Moment of Glory, his latest look at the world of professional golf, is no exception. The book deals with the four major tournaments of 2003 and the golfers who struggled in them. Tiger Woods, who had been dominating the sport for several years, had become unhappy with his swing, in spite of the fact that he was winning regularly. He began tampering with his swing, fired his long time coach, and suddenly his game seemed to desert him. For a year or so he became mortal once again, opening a door for some of the other players; a door that some very unlikely players in the majors of 2003 were going to walk through.
After detailing Woods’ situation, Feinstein goes on to describe each of the major tournaments beginning with the Master’s at Augusta and moving through the US Open and the British Open to the PGA. He emphasizes the importance of the tournaments and the effect that winning them will have on the lives of the players. These major tournaments have the capacity to make a career. They can take a relative unknown and transform him into star, and at least in three of the 2003 tournaments that is exactly what they did.
Mike Weir, who won the Masters, had been a comparative journeyman up to that point. He was happy to have made it into the tournament, ecstatic to have made the cut, and on no one’s radar to end up wearing the green jacket. The same is true of Ben Curtis who had never won a pro tournament prior to his win in the British Open and Shaun Micheel who took the last tourney of the year, the PGA. Only Jim Furyk, the US Open winner, who many thought of as one of the better golfers never to have won a major, was someone who might have been thought of as a potential winner. It was, as Feinstein’s sub-title declares, “the year of the underdog.”
Each of the tournaments had its moments of drama and Feinstein makes the most of them. There is the unlikely duel between Weir and Len Mattiace. There is Peter Bjorn’s sand trap debacle in the British Open. There is Tom Watson’s emotional first round at the US Open. There is Shaun Micheel’s agony while checking over his score card. These are the moments of glory in these men’s lives; they are moments that may never be repeated.
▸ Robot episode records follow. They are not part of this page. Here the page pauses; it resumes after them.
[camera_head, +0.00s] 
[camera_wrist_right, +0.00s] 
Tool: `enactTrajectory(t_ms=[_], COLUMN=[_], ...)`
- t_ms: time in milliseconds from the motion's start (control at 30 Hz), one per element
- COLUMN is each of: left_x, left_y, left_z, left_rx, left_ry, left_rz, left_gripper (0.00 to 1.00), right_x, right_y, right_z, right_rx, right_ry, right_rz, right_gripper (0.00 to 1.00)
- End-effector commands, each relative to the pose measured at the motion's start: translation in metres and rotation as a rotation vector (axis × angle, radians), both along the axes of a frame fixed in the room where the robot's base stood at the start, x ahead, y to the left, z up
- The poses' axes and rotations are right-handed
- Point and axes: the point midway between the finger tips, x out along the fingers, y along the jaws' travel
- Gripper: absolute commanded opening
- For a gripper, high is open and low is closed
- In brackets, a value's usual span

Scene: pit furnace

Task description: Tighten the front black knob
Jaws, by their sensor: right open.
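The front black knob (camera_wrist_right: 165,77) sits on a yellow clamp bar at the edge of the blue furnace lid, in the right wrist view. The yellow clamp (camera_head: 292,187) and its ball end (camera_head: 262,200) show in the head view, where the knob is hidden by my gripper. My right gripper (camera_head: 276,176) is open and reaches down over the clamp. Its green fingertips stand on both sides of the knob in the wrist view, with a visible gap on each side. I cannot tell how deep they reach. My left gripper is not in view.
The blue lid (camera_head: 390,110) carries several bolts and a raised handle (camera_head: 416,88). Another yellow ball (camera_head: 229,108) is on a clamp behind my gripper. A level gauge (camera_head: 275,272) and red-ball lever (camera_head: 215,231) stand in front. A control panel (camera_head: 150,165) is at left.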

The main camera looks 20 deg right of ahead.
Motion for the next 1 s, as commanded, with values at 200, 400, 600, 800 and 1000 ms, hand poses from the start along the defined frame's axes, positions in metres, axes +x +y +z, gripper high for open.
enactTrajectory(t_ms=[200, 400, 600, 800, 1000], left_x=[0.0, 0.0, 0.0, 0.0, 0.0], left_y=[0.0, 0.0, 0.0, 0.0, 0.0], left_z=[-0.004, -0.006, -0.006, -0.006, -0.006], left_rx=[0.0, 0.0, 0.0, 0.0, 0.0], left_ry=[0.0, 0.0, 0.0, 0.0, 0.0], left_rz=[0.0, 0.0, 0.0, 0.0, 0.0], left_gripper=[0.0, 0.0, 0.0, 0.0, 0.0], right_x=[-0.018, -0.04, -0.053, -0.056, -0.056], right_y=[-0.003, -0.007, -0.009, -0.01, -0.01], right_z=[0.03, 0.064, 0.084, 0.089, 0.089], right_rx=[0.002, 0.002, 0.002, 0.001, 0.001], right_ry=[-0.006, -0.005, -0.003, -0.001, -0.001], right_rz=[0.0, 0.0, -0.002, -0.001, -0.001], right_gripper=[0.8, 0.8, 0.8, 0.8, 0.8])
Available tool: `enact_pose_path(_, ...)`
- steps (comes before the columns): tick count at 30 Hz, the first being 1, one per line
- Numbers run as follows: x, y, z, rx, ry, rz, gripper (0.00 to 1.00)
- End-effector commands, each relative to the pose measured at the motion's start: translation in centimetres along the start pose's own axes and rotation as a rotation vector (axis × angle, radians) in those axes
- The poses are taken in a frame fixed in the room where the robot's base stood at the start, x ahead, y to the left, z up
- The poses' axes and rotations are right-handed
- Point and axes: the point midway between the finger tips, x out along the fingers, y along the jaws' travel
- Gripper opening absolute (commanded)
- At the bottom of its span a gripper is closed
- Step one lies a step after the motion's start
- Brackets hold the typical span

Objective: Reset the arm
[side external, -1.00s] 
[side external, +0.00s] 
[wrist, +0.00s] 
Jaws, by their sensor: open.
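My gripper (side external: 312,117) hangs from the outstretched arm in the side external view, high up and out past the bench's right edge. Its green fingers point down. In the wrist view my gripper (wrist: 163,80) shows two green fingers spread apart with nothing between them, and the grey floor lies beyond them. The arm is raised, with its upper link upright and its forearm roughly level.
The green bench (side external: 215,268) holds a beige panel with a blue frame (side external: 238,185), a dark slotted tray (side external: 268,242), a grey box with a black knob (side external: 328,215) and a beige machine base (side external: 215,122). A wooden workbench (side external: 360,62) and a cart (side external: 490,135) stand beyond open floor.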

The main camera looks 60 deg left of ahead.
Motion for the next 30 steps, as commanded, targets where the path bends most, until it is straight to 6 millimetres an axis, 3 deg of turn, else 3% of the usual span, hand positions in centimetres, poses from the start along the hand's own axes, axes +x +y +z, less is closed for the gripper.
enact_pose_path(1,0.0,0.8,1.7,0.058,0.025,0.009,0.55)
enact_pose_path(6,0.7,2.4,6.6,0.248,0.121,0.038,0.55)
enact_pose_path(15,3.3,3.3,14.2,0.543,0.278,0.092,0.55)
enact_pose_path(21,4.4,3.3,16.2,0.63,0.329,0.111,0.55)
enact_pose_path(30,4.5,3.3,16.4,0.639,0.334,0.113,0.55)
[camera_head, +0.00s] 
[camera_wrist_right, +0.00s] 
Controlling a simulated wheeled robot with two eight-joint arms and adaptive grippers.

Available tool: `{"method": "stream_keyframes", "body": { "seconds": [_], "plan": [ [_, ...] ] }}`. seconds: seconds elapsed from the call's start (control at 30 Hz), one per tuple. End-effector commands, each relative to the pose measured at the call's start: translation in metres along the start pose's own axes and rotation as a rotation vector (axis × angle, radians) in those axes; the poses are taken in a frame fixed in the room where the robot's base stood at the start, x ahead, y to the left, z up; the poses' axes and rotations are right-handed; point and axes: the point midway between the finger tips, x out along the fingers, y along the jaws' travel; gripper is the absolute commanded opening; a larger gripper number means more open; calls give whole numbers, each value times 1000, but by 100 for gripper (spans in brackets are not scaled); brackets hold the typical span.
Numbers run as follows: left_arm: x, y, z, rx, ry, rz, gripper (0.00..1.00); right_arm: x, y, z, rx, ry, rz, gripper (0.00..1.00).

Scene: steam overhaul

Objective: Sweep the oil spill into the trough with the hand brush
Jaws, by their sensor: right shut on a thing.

But they are not the only moments. Feinstein is careful to show the human side of these athletes. Furyk discovers that it is up to the golfer to get his name engraved on the US Open trophy. Curtis refuses to postpone his wedding plans after winning the British. Weir’s wife breaks Augusta’s rules by running out on the course to congratulate him. Micheel celebrates his victory at Wendy’s drive-thru. Moment of Glory is filled with this kind of human interest detail. It is the kind of detail that makes Feinstein’s work palatable to the general reader who has little interest in slices and pitching wedges.